Derragon responded: “I felt that was important.” The comment elicited laughs from the five council members, who were seated in a contentious meeting in March over the competency of the two low bidders of Memorial Road. The bidders, Hulstein Excavating of Edgerton, Minn., and Bainbridge Construction of Kingsley, threatened litigation after the city council rejected their bids — city administration claimed they filed “irresponsible” bids. At the time, Mayor Mike Porsch said the city’s issues with contractors have increased in the past few years. 

The city plans to fund the $226,000 increase through wastewater revenue. City Manager Keri Navratil described the change order as “nominal.”

The change order calls for a bypass assembly at the Scout Park Lift Station while a temporary conveyance is in place. The assembly means contractors also have to construct a temporary pumping system that will snake through the Buena Vista University campus starting this week. Josh Pope, an engineer with the city’s engineering firm, Bolton & Menk of Spencer, said the change order was prompted by the city’s receipt of a $3 million wastewater improvement grant from the Federal Emergency Management Agency. 

The Memorial Road project didn’t account for the Scout Park Lift Station improvements, which were paid for by the FEMA grant. When the Memorial Road project was designed, the city didn’t have the grant. Navratil said it was impossible to design the project as though the FEMA grant was already in hand — it wasn’t. 

Navratil and Pope both said the temporary conveyance system will remain on campus for four to five weeks. The city collaborated with the university to ensure the system would not overlap with the arrival of students in mid-August. 

“That was to basically perform a different routing of that temporary piping in order to accommodate everything going in place for the bypass assembly,” Pope said. 
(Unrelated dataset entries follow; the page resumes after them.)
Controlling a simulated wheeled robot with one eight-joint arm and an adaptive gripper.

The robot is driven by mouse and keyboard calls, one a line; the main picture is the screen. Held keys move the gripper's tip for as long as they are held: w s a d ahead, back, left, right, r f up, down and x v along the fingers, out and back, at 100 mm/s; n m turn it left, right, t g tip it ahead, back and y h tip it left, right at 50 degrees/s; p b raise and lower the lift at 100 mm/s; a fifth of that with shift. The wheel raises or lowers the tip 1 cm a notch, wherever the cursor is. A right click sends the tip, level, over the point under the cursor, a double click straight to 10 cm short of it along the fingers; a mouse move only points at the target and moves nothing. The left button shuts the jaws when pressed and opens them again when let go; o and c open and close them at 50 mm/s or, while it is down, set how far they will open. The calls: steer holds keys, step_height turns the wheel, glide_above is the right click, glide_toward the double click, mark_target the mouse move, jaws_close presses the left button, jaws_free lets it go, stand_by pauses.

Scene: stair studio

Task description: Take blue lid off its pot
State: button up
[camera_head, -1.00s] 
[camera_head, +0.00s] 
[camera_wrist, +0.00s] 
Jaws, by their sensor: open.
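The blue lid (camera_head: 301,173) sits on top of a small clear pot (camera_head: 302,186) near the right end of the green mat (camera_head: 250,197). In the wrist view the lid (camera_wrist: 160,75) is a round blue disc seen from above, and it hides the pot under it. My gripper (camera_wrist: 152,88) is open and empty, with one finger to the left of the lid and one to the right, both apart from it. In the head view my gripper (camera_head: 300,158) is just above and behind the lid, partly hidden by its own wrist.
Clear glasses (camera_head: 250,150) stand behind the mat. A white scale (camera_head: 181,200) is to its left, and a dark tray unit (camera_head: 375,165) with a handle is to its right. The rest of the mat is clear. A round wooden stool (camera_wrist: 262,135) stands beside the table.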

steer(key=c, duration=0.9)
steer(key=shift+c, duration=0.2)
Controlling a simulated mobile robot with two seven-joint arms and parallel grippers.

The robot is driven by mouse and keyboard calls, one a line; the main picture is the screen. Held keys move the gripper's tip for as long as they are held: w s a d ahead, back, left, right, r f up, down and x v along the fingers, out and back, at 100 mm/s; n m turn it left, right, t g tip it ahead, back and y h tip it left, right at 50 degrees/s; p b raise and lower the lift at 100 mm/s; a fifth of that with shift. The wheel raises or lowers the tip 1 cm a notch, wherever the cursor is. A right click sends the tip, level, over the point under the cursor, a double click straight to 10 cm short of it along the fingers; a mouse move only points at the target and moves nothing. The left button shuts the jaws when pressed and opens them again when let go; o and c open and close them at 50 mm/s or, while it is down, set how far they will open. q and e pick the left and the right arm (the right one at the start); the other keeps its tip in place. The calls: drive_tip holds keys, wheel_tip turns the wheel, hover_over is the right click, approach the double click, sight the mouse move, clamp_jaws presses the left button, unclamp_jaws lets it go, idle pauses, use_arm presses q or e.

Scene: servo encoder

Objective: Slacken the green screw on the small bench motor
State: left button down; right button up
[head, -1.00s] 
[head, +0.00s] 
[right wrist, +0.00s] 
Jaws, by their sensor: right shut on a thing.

Pope said the university did not want the piping to intersect the center of campus, so engineers worked to circumvent the middle of university property. 

“We’ll come from the lift station, head east and then start to go south, right next to the football field,” Pope said. “Then we’ll come back and loop around to Third Street.”

The actual bypass assembly will be constructed on the existing Scout Park Lift Station force main — a pipeline that conveys wastewater under pressure from one discharge side to another. The current force main travels down all of Lakeshore Drive from the Scout Park location to the Memorial Lift Station site. 

The city signed a contract with Reding’s Excavating of Storm Lake this past March for the resurfacing and stormwater project. Additionally, a proposed Kwik Star convenience store and gas station development is expected to increase traffic within the Memorial Road corridor, particularly at its intersection with Lakeshore Drive. The city and contractor aim to improve the road’s structural capacity in order to accommodate the anticipated increase in traffic loading. 

“The catalyst was that once the Kwik Star development was proposed and everything worked out, that enabled us to leverage different funding mechanisms that, at that point, made it cost effective to reconstruct the road,” Pope said. 

Pope said he has heard from property owners along the Memorial Road passageway who have expressed “interest in doing redevelopment of their own properties, which would also increase traffic.”

Pope said he was unsure of when the Kwik Star development would be completed. The city must complete Memorial Road by the end of November. Pope said the project remains on schedule. 

The Memorial Road project will replace the gravel roadway with a new concrete and gutter roadway. It will also construct a new storm system in an attempt to minimize potential flooding events. The planned storm sewer will discharge all the area from Tyson and the high school to the southeast corner of the city.